Lawrence Boatbuilders

The family of American born (1826) William Lawrence were boatbuilders in Perth Western Australia over two generations. The patriarch William Lawrence (Snr) had deserted from an American whaling ship FLORIDA at Albany in March 1844. He had been apprenticed to the ship’s carpenter and was also registered as ‘whale boat puller’. After hiding briefly he walked to Perth with another who had also deserted, but the other man did not survive the rugged land journey.

On his arrival at the Swan River he was afraid to enter Perth and eventually wandered into the halfway river house of Samuel Caporn at Pt. Walter. Sam gave him a job and he befriended the family, eventually marrying a daughter ( Elizabeth or ‘Bessie’). Lawrence and Henry Caporn rowed a gig from Perth to Fremantle and return, six days a week carrying mail and passengers. They were convicted of mugging a passenger and stealing 26 gold sovereigns after a bout of drinking. Lawrence served four years of an eight year term for this before being released on ‘ticket of leave’.

Banned from his old business, he repaired boats and went prospecting for gold when the state government offered a reward for the first payable find. He made several small discoveries and in 1888 eventually convinced a syndicate of influential people to finance an expedition to the Yilgarn on knowledge he had gleaned from his exploration. This culminated in the discovery of gold near Southern Cross then subsequently Coolgardie and Kalgoorlie. He also went on a voyage of discovery and prospecting to the Kimberley in1864.

By the late 1860s William Snr had established a boatbuilding business on the corner of Mill St and Bazaar Terrace in Perth. A pearling cutter VENUS was registered in 1867, another called TRIBUNE the following year. A significant project in 1871 was the steamer CITY OF PERTH. The report of tis launch notes the business as W Lawrence and Son, indicating his eldest son (also William) had joined the business. In 1874 the yard is recorded as the winning tenderer for building two craft for the water police, and soon after a buoy for the Harbour Masters department. He also won a tender in 1876 to build a government schooner.

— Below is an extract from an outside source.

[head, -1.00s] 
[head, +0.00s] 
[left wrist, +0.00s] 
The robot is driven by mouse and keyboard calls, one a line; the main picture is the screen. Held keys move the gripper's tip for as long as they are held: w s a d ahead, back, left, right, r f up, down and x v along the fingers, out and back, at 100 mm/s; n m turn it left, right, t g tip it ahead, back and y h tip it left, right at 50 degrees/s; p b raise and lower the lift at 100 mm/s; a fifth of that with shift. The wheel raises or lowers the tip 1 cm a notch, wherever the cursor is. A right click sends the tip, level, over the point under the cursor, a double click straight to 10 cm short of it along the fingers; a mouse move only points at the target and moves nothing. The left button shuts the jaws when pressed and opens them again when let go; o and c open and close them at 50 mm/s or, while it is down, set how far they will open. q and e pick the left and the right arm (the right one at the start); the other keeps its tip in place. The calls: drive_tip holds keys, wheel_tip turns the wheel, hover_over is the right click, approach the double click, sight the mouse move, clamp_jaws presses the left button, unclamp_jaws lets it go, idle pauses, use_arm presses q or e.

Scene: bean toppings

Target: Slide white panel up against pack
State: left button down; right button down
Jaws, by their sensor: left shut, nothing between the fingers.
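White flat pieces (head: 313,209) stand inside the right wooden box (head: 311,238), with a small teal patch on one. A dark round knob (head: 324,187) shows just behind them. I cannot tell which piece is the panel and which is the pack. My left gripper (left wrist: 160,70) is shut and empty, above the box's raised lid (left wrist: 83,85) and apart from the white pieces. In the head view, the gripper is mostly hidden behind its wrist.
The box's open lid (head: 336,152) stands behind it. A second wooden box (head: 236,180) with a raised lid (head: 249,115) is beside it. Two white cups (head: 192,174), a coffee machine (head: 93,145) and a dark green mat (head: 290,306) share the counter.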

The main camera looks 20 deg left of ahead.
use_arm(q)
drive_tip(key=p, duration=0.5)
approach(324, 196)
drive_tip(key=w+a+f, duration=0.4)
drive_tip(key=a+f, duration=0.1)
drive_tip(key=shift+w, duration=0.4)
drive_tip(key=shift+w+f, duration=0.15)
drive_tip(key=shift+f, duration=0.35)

William Snr’s boatbuilding enterprise saw him become a rich and influential man and when he died in 1898, he owned all that land from St. Georges Terracee to Hay St and from William St. to Milligan, plus other large tracts.
William jnr’s younger brother Samuel also entered the business around 1879. The name remained Lawrence and Son, whilst the elder son William jnr. purchased the Mews’ shipyard site next door to run his own business. He then commenced work by building a steamer fitted with screw propellers as a means of propulsion, and this was the first propeller driven vessel built in that colony.

When the father (William Snr.) passed away in 1898, the boys apparently joined up as W. & S. Lawrence and continued boatbuilding. For brief period Jeremiah Asquith went into partnership with Samuel Lawrence in the early 1900s, building about eight craft. William Junior accidently drowned in 1907 aged 57, however his father William Snr had worked up until his 90s, as did Samuel who passed away in 1942, bringing to an end the Lawrence family enterprise.

Numerous craft are recorded for William Lawrence, Lawrence and Sons and then W &S Lawrence as the business evolved over the two generations.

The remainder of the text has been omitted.